The recent Ontario Court of Appeal ("Court") decision in Third Eye Capital Corporation v. Dianor Resources Inc.1 is important for several reasons. It provides confirmation to gross overriding royalty ("GOR") holders that a GOR constitutes an interest in land and it also clarifies the test to apply when determining whether a GOR constitutes an interest in land. That being said, as part of a second phase of the appeal the Court has invited further submissions in order to determine whether a court has the authority to vest out certain interests in land when granting a vesting order meaning the relief currently felt by GOR holders could be temporary.
A receiver was appointed for Dianor Resources Inc. ("Dianor"), whose assets included mining claims obtained under a Crown land agreement and patented land agreement which were subject to a GOR held by 2350614 Ontario Inc. ("2350614"). Both agreements stated that the parties intended the GOR to create an interest in, and to run with, the land and both were registered on title.
Following a bidding process for Dianor's assets the offer from Third Eye Capital Corporation ("Third Eye"), which included a condition that the royalties be terminated or their value reduced, was successful and a vesting order was granted that extinguished the GOR. 2350614 requested that the mining claims be transferred subject to the GOR but the motion judge held that: (i) the GOR did not run with the land or grant 2350614 an interest in the lands over which Dianor held the mineral rights; and (ii) the court had jurisdiction under the Courts of Justice Act to transfer the land free of any GOR.

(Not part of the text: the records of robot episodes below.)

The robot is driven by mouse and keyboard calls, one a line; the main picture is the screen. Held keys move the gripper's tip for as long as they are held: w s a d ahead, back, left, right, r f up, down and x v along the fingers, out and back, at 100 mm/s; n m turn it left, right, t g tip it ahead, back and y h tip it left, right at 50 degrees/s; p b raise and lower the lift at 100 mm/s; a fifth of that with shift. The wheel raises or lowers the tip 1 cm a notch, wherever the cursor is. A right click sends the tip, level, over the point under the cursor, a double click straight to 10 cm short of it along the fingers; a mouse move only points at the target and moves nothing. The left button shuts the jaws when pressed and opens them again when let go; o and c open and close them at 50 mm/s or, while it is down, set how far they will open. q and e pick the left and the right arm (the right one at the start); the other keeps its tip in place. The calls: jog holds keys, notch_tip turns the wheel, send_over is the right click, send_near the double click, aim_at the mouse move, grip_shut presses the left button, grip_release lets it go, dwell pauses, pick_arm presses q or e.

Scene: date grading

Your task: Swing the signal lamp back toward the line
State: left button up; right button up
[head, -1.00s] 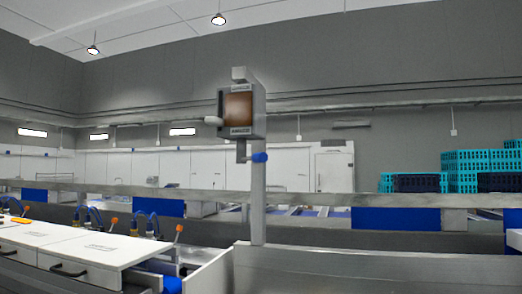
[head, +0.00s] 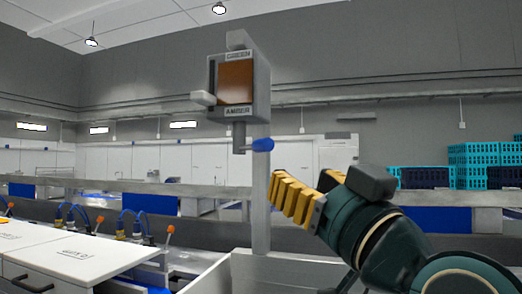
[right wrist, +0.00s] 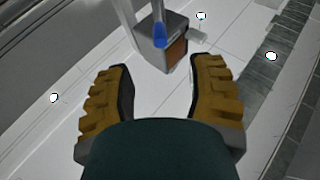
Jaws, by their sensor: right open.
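The signal lamp (head: 236,84) is a grey box with an amber-brown panel, mounted on a grey post (head: 261,200). The label above the panel reads GREEN and the one below reads AMBER. A pale knob (head: 203,98) sticks out at its left, and a blue handle (head: 262,145) sits below it beside the post. My right gripper (head: 290,197), with yellow ribbed fingers, is open and empty, below the handle and at the post's right. In the right wrist view the lamp (right wrist: 172,50) and blue handle (right wrist: 159,36) appear between or just beyond the open fingers (right wrist: 163,72). My left gripper is not in view.
White-topped cabinets (head: 75,257) stand at lower left, with blue hoses (head: 130,220) behind them. A grey rail runs across behind the post. Turquoise crates (head: 480,155) are stacked at the far right. The space around the lamp box looks clear.

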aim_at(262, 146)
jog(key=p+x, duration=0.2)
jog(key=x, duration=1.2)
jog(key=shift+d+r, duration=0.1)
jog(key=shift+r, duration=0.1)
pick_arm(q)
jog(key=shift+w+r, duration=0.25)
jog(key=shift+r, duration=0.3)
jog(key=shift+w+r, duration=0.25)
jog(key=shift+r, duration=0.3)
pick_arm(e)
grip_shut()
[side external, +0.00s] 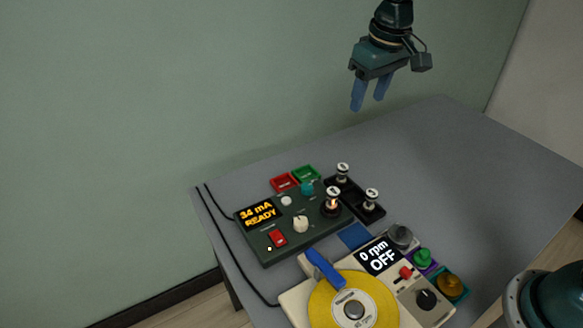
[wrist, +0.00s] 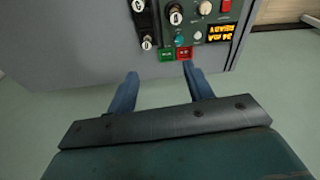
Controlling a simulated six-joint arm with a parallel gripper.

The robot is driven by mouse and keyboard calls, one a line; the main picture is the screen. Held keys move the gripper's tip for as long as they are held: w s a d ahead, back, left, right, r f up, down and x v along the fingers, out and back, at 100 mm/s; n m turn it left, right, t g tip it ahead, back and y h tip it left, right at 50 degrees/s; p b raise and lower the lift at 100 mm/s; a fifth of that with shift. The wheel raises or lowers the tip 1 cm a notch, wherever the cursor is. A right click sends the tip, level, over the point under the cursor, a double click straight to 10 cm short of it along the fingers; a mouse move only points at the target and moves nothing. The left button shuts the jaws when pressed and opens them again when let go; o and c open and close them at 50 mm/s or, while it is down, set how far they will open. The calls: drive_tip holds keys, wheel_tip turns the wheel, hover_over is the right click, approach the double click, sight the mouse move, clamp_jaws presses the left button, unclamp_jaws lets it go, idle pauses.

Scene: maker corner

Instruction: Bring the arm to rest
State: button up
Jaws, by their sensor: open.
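My gripper (side external: 370,95) is raised high above the back of the grey table (side external: 440,150), near the wall. Its two blue fingers point down and stand apart, with nothing between them. In the wrist view my gripper (wrist: 160,85) also shows open and empty, with the table's edge and the devices beyond the fingertips. It touches nothing.
A dark green device (side external: 265,245) reads "34 mA READY". Red (side external: 284,182) and green (side external: 306,174) trays and a black holder (side external: 372,212) sit behind it. The table's right side is clear.

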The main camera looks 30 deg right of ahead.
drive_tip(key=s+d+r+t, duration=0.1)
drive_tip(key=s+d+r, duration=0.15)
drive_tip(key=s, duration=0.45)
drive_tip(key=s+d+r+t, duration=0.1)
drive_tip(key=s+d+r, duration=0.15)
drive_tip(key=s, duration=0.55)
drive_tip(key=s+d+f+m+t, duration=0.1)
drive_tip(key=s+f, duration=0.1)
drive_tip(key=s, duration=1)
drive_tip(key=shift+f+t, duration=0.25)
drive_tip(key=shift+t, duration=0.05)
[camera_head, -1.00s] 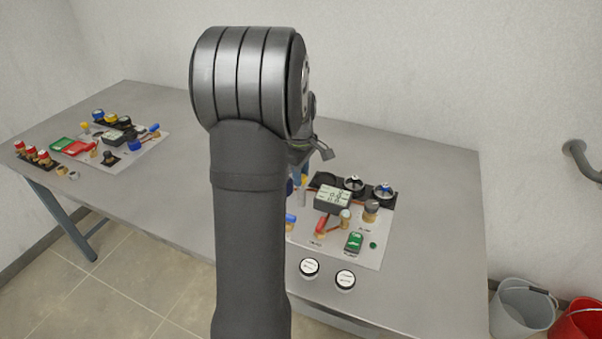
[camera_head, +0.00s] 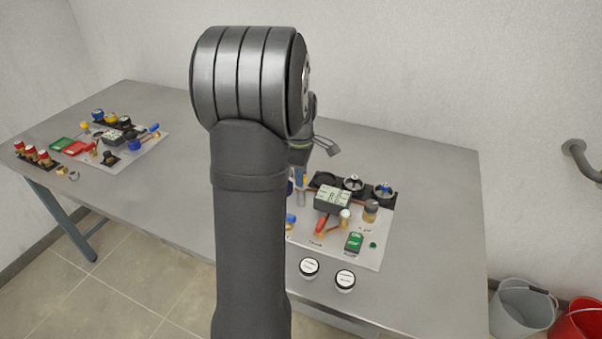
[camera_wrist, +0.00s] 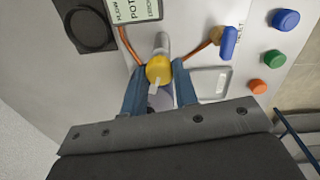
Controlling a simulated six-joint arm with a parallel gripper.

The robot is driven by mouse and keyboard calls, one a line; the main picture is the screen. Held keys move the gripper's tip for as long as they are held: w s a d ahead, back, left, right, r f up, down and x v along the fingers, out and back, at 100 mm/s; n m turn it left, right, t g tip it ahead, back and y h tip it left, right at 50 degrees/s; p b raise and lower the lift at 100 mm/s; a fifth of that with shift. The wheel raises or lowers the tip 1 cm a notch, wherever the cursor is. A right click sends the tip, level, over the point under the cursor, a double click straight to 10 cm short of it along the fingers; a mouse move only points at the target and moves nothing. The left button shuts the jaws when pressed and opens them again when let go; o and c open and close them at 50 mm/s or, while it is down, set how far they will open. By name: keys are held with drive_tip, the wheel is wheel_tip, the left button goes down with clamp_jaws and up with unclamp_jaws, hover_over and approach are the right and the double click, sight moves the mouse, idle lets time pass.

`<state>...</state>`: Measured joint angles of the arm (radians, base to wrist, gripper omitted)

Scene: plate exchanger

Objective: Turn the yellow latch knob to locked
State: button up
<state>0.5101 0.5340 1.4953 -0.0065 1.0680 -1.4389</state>
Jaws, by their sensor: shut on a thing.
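The yellow latch knob (camera_wrist: 158,70) shows in the wrist view, with a pale pointer tab on its lower side. My gripper (camera_wrist: 160,82) is shut on it, with one blue finger at each side. The knob stands on the light panel beside copper-coloured pipes. In the head view my arm hides the knob and most of the gripper; only part of the wrist shows above the right panel (camera_head: 368,258).
A blue-handled valve (camera_wrist: 229,42) and blue, green (camera_wrist: 275,58) and orange buttons lie right of the knob. A display (camera_wrist: 138,10) and a dark round recess (camera_wrist: 90,29) lie to its left. In the head view, two white-topped round items (camera_head: 345,280) stand at the table's front edge.

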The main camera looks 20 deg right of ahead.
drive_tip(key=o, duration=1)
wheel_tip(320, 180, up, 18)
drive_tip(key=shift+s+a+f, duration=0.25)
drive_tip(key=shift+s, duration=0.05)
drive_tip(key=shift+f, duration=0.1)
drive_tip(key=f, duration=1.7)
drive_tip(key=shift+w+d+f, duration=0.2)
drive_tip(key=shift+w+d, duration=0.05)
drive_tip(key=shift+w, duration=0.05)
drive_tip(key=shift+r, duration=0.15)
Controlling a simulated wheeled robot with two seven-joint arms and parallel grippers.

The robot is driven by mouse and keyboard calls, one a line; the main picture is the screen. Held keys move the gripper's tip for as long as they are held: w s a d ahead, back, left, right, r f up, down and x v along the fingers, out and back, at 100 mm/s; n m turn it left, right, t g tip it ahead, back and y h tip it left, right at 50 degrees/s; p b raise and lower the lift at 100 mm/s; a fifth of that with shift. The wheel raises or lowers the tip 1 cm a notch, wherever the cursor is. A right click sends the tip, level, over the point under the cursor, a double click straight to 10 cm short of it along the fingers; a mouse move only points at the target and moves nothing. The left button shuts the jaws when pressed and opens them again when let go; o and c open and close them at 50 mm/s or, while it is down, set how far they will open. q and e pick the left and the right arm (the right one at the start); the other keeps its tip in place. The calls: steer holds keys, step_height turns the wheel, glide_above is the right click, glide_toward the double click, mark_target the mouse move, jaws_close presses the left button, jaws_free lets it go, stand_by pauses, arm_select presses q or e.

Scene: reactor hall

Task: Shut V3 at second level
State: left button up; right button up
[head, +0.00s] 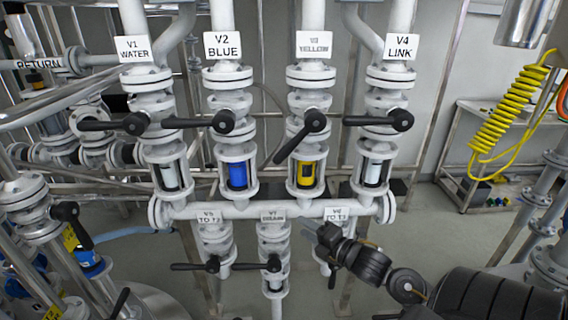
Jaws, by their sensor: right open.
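The V3 valve, labelled V3 YELLOW (315,45), is on the third pipe from the left in the head view. Its black lever (297,142) slants down and to the left from the hub, unlike the level levers beside it. Below it, the V3 sight glass (306,174) shows yellow. My right gripper (320,233) is open, below the horizontal header pipe and in front of the V6 valve area, well below the V3 lever and apart from it. It partly hides the V6 valve. My left gripper is out of view.
The V1 lever (108,125), V2 lever (195,123) and V4 lever (372,121) lie about horizontal. The header pipe (240,209) runs between my right gripper and V3. A yellow coiled hose (503,100) hangs at right by a bench (490,120).

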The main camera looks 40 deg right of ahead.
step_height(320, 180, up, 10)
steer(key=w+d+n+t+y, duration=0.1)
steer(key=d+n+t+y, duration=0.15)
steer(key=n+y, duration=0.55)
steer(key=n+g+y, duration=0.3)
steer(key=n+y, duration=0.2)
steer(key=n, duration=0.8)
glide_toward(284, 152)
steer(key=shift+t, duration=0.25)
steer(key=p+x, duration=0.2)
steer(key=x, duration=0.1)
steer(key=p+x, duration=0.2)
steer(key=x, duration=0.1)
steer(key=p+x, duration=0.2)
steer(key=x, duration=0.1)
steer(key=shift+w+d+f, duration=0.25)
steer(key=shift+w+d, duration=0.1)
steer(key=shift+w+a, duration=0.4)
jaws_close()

2350614 successfully appealed the decision. The Court overturned the motion judge's decision, finding that a valid interest in the land was created by the GOR. In their reasoning, the Court relied on and clarified the test for determining the nature of the GOR set out by the Supreme Court of Canada in Bank of Montreal v. Dynex Petroleum Ltd.2 ("Dynex").
In Dynex, the Supreme Court of Canada confirmed that a GOR can constitute an interest in land if the following conditions are satisfied:
- The language used in describing the interest is sufficiently precise to show that the parties intended the royalty to be a grant of interest in land, rather than a contractual right to a portion of the oil and gas substances recovered from the land; and,
- The interest out of which the royalty is carved, is itself an interest in land.
In applying Dynex, the Court determined it was clear these conditions were met by:
- The royalty agreements expressly stating the GOR constituted an interest in land that should run with the land;
- The parties registering the GOR on title; and,
- The fact that the GOR was carved out of Dianor's working interest in the mining claims, which the common law already recognised as an interest in land.
The Court determined that the motion judge made three legal errors in his analysis:
- Not examining the parties' intentions in respect of the royalty agreements, or the circumstances surrounding them;
- Holding that it was necessary for a GOR holder to have a right to enter the land to explore the minerals before an interest in land could be constituted; and,
- Holding that the interest out of which the royalty was carved was not an interest in land because the agreements it came from expressed it only as a right to share in the revenues produced from the minerals extracted.
The Court's opinion on the first error is addressed above.
With regard to the second error, the Court found that the approach of the Supreme Court of Canada and the Court of Appeal in Alberta in Dynex was to step away from the requirement that a royalty right had to have the incidents of a working interest or a profit-à-prendre in order to constitute an interest in land, so that royalty rights could play their useful role in financing the oil and gas industry and spreading risk. That is the commercial reality of royalty rights.
With regard to the third error, the Court held that even if a GOR is calculated based on production it can constitute an interest in land if the intention of the parties is clear.
For now, holders of a GOR that satisfies the test set out above are recognised as having an interest in land. Despite that, the Court may still determine in the second phase of the appeal that the courts in insolvency proceedings have the power to vest out interests in land. That would mean the GOR holders would no longer be deemed to have an interest in the land. In the interim, lenders taking security over property subject to a registered GOR should, as with other interests in land registered in priority to the lender's charge, consider how they want those interests dealt with. For example they may, seek to have the registered GOR postponed to their security or have the royalty holder agree to a capped value for the royalty.